My first full day in Cairo was a busy one, filled with a smattering of sightseeing, touring, and round-the-city walking. I started off in Coptic Cairo, home to part of Cairo’s Christian population (10% of Egyptians are Christian) and a surprisingly-large museum on the history of Christianity in Egypt. The museum had an incredible amount of Christian heritage material from Egypt’s past—old crosses, bibles, vestments, etc.—and perhaps because of this I lost interest after about an hour of wandering through it. The museum was worthwhile to see, if at the very least for its fascinating tombstones which show a syncretic fusion of pagan beliefs and Christian motifs: crosses are in the shape of Ankhs, the ancient Egyptian symbol of life, and Anubis can be seen on some of the rarer stones.

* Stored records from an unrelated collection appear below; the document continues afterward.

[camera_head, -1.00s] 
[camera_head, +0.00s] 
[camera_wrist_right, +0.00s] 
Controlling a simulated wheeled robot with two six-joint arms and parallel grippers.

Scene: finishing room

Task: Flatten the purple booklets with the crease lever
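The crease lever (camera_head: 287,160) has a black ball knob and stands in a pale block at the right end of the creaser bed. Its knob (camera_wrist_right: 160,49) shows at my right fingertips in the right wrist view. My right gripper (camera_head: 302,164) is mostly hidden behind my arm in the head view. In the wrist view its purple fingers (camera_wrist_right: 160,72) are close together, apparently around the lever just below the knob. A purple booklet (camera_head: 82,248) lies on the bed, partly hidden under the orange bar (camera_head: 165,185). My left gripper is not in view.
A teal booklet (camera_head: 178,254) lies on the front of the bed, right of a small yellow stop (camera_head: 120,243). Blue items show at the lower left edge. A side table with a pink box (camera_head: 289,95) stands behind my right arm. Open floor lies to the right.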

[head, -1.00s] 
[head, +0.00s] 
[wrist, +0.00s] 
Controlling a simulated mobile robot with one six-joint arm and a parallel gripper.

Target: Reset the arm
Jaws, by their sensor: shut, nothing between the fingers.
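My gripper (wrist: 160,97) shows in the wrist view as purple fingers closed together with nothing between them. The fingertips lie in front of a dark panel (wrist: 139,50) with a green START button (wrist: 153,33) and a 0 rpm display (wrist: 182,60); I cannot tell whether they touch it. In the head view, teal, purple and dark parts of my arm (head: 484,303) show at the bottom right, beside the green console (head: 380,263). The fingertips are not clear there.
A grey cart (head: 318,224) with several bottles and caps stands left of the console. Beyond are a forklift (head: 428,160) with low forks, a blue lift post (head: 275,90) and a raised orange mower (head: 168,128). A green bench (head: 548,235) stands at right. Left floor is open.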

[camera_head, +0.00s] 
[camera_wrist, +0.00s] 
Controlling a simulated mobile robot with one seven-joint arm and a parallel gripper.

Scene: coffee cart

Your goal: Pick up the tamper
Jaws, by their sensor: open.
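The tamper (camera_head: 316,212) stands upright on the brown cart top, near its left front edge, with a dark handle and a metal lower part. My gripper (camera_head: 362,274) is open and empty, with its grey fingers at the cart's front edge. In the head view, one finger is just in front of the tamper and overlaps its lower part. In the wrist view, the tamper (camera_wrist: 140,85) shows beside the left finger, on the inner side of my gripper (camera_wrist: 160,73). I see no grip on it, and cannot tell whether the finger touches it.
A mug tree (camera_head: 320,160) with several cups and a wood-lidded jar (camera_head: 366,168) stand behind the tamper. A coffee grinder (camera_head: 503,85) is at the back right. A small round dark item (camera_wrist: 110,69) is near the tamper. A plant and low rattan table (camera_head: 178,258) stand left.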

Following the museum, I hit up the “Hanging Church”, so called for its suspended construction over other buildings in the preserved district. Both the Church and all the other buildings in the area have had so much restoration work done on them that they seem a little too artificial for the rough-and-tumble confines of Cairo, although taking a stroll through the still-used Church and its gaudy Christmas decorations was interesting. I also took a stop at the less-tended Christian graveyard, which featured battered-up mausoleums that could use some TLC.

My morning in Coptic Cairo was tailed by a stopover at the charming Nilometer, a medieval-era structure on the south tip of Rhoda Island that was built to measure the annual Nile floods via a large cylindrical chamber with gradations for measuring water. As the Aswan dam put a stop to annual flooding, the chamber is empty today and you can wander down inside on a sturdy staircase (Give the guard a little baksheesh—tip—it’s worth it).

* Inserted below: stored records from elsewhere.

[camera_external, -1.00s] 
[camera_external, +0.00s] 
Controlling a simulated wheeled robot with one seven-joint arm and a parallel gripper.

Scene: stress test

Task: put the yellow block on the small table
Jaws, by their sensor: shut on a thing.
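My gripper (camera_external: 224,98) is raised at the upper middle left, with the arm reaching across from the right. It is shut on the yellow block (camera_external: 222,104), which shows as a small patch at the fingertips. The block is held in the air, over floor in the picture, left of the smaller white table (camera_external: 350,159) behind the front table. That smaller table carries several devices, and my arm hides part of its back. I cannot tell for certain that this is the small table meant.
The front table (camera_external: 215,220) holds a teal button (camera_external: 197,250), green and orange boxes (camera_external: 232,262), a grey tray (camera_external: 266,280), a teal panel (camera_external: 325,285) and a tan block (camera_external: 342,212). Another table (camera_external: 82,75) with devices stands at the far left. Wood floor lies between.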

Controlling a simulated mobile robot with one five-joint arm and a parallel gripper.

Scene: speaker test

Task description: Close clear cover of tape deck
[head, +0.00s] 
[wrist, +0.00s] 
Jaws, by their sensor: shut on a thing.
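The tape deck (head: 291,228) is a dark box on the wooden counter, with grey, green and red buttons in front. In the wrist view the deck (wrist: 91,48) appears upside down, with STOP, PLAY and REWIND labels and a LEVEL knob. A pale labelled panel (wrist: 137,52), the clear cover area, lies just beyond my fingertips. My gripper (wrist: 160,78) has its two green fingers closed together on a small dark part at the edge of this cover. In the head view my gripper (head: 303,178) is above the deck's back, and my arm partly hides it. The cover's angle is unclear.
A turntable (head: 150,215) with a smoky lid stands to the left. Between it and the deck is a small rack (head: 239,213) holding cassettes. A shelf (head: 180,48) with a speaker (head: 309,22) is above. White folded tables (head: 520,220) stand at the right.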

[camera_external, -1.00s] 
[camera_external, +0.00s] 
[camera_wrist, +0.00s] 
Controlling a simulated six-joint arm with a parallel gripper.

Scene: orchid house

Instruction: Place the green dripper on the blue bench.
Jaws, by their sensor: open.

I skipped lunch and instead had an intriguing afternoon at the Egyptian Museum near Tahrir Square. The museum is the Mother-Of-All Egyptian museums in the world and boasts 120,000 artifacts on display. Yet the elegant-looking but massive red building is simply too big and disorganized for any average Jane or Joe to make sense of it without some educated company. Thus, Nick’s Egyptologist-in-training Moodi came along with us to give a free but very helpful tour of the Old Kingdom and Middle Kingdom’s greatest treasures (We didn’t have time for the New Kingdom). He used a bit of humor and question-asking to generate interest in the pieces he showed us, and I remember the sleek black statue of sexy man Tuthmosis the III and the anthropomorphized colossal statue of Queen Hatshepsut quite well. There was also an awesome painted sculpture of a seated scribe and a husband-woman pair seated together, but I’ve forgotten their names. Time was a-ticking so Moodi rushed me to the Room of Tutankhamun which was a real treat. This room should be an essential part of anyone’s memories of Egypt and the golden burial mask of the man is astounding considering the time and place it was made (3,300 years ago).

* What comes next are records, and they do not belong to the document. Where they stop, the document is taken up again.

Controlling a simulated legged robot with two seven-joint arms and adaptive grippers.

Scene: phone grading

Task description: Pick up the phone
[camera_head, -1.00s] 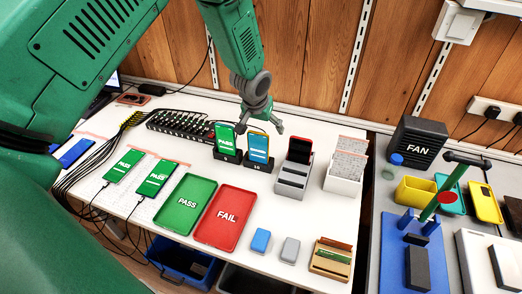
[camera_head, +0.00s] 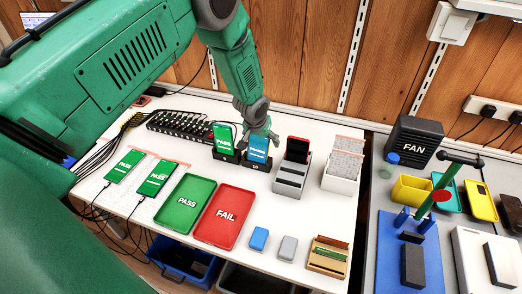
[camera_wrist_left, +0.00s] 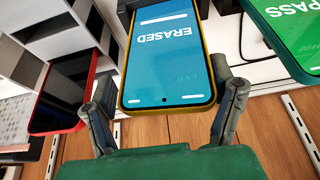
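A phone with a blue ERASED screen and a yellow case (camera_head: 257,147) leans upright in the black stand marked 10 (camera_head: 256,166). It fills the middle of the left wrist view (camera_wrist_left: 168,60). My left gripper (camera_head: 259,133) is at the phone's upper end. In the wrist view its two fingers (camera_wrist_left: 168,88) are spread, one on each side of the phone, with small gaps seeming to show between them and the case. A green PASS phone (camera_head: 223,134) stands in the neighbouring black stand, left of the gripper. My right gripper is out of view.
A grey rack (camera_head: 291,176) holding a dark phone with a red case stands close on the right. A white box of cards (camera_head: 341,178) is beyond it. Green PASS (camera_head: 185,203) and red FAIL (camera_head: 226,217) trays lie in front. The wooden wall is behind.

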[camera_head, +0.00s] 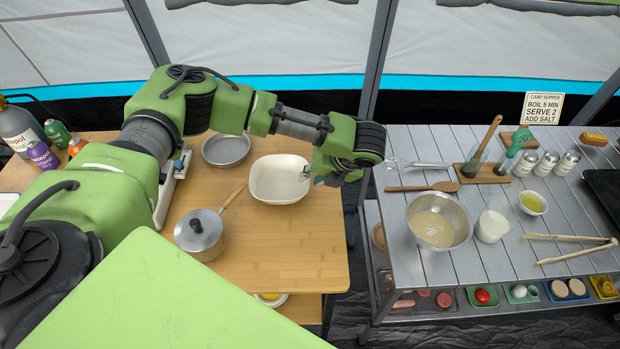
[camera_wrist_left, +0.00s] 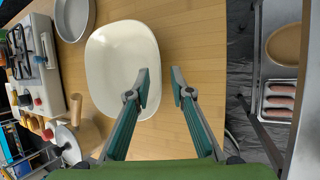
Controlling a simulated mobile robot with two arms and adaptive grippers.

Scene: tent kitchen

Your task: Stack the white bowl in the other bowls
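The white bowl (camera_head: 275,182) is wide, with rounded corners, and stands upright on the wooden table; it also fills the middle of the left wrist view (camera_wrist_left: 108,65). My left gripper (camera_head: 318,176) is at its right rim. A shallow grey round dish (camera_head: 226,149) stands behind the bowl to the left. My right gripper is not in view.
A lidded pot (camera_head: 199,233) stands front left of the bowl. Across a gap, the grey slatted table (camera_head: 465,266) bears a metal bowl of batter (camera_head: 436,227), a small bowl of yellow liquid (camera_head: 532,204) and utensils. The wooden table's front right (camera_head: 310,255) is clear.

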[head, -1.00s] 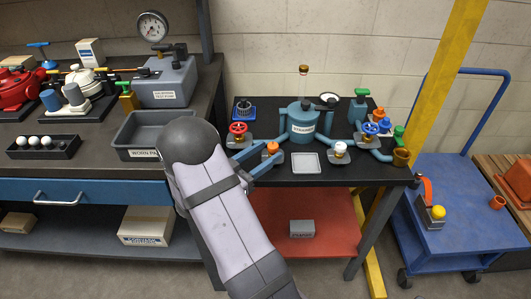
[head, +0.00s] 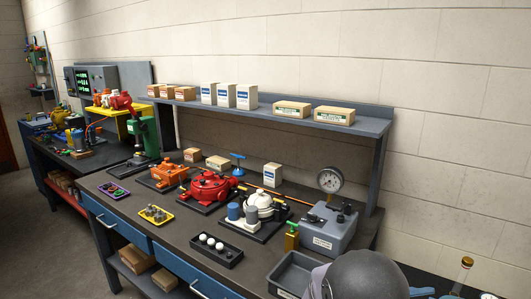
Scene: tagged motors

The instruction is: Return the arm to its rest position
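Only the upper end of my arm shows in the head view: a dark rounded joint cap (head: 368,276) with a strip of pale link beside it at the bottom right edge. It covers part of the grey open tray (head: 290,276) from this camera; whether they touch cannot be told. My gripper cannot be made out and appears to lie below the frame. A small blue piece (head: 420,292) shows just right of the cap; whether it is a finger or a pipe cannot be told. Nothing held is visible.
The grey test pump with gauge (head: 329,234) stands behind the tray. A green-topped bottle (head: 291,238), a tray of balls (head: 215,251) and a red pump (head: 212,188) lie along the workbench (head: 190,238). An amber-capped bottle (head: 465,268) stands at right. A shelf (head: 276,113) holds boxes.

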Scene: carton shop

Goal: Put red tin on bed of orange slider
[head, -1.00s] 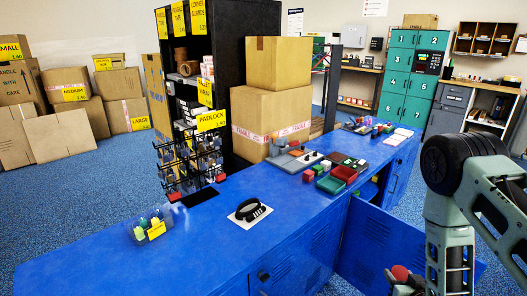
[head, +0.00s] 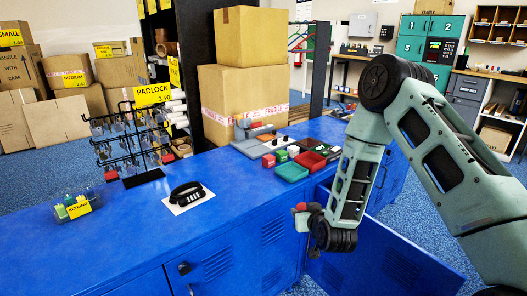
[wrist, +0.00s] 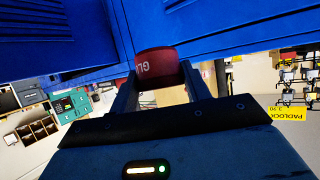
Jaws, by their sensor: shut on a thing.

The last stop in my cursory tour of the Museum was the fascinating room of the royal mummies. I got to lean in close and check out the desiccated bodies of some of Egypt’s most powerful ancient rulers. Sexy man Tuthmosis III’s skin was still smooth, but all the mummies have squashed noses. I tried to imagine the resemblance between some of the mummies and their statues, but it was hard to put the bag-o-bones that is Ramses II into the towering demigod that he’s usually displayed as in his monuments. Still, it was freaking bad-ass to see them, especially Ramses II, who looks like he wants to wake up, stretch his arms, and continue his legendary 66-year rule.

Our night finished with a brief stroll through walled-off Tahrir Square, which has been barred off to traffic and by Jan. 13th had devolved into little more than a rag-tag camp of a few hundred people. There were still banners up and a few people still looked like they were full of revolutionary spirit, but the place honestly felt lackluster. Maybe even a bit sinister. Most of those present around the traffic circle (Remember, Tahrir is basically just a big intersection, not a park or anything) were teenagers looking for kicks, racing their motorbikes around or hanging out with their friends. Nick was skeptical of it all and I began to share the same suspicions when we watched a fat little teenager, maybe less than 14 or 15, manning a car checkpoint. The kid was letting a few cars in on a whim, pulling the barricade to the side as he pleased, and no police were in sight to actually regulate the flow. That’s another thing – the police are gone from the streets. They all basically withdrew following the revolution and some say they are waiting for enough social chaos to take hold that the people will demand them back. With no police and general anarchy round Tahrir, it was quite a disheveled sight to see.

The eventful day wasn’t over yet, though. We got an invitation to visit one of Nick’s friends from Sciences Po (Where Nick studied for his Masters) named Karim and headed over to his apartment with another friend named Bowdoin. Karim, who is a brainy half-Egyptian half-Austrian fellow, busted out some wine and snacks for us and we talked well into the early morning about the future of Egypt, and on a completely unexpected note, the dominance of English in American culture over minority languages that are brought to the States. Karim posited that through increasing Latin American immigration, Spanish could vie for acceptance next to English as a nationally-used language, but I was of the firm opinion that English has an uncanny ability through powerful media proliferation to eradicate competing languages not just in America but abroad as well, so Spanish will never gain a legal-political-social foothold in the country like it has in former Spanish colonies. All the while, we imbibed Karim’s choicest teas from Taiwan and another exotic destination in ritualistic breaks that gave us time to breathe and re-direct the conversation.

We stumbled out of Karim’s apartment at 3:00AM and went bed round 4:00. It was an extremely long day, but perhaps my best in Cairo!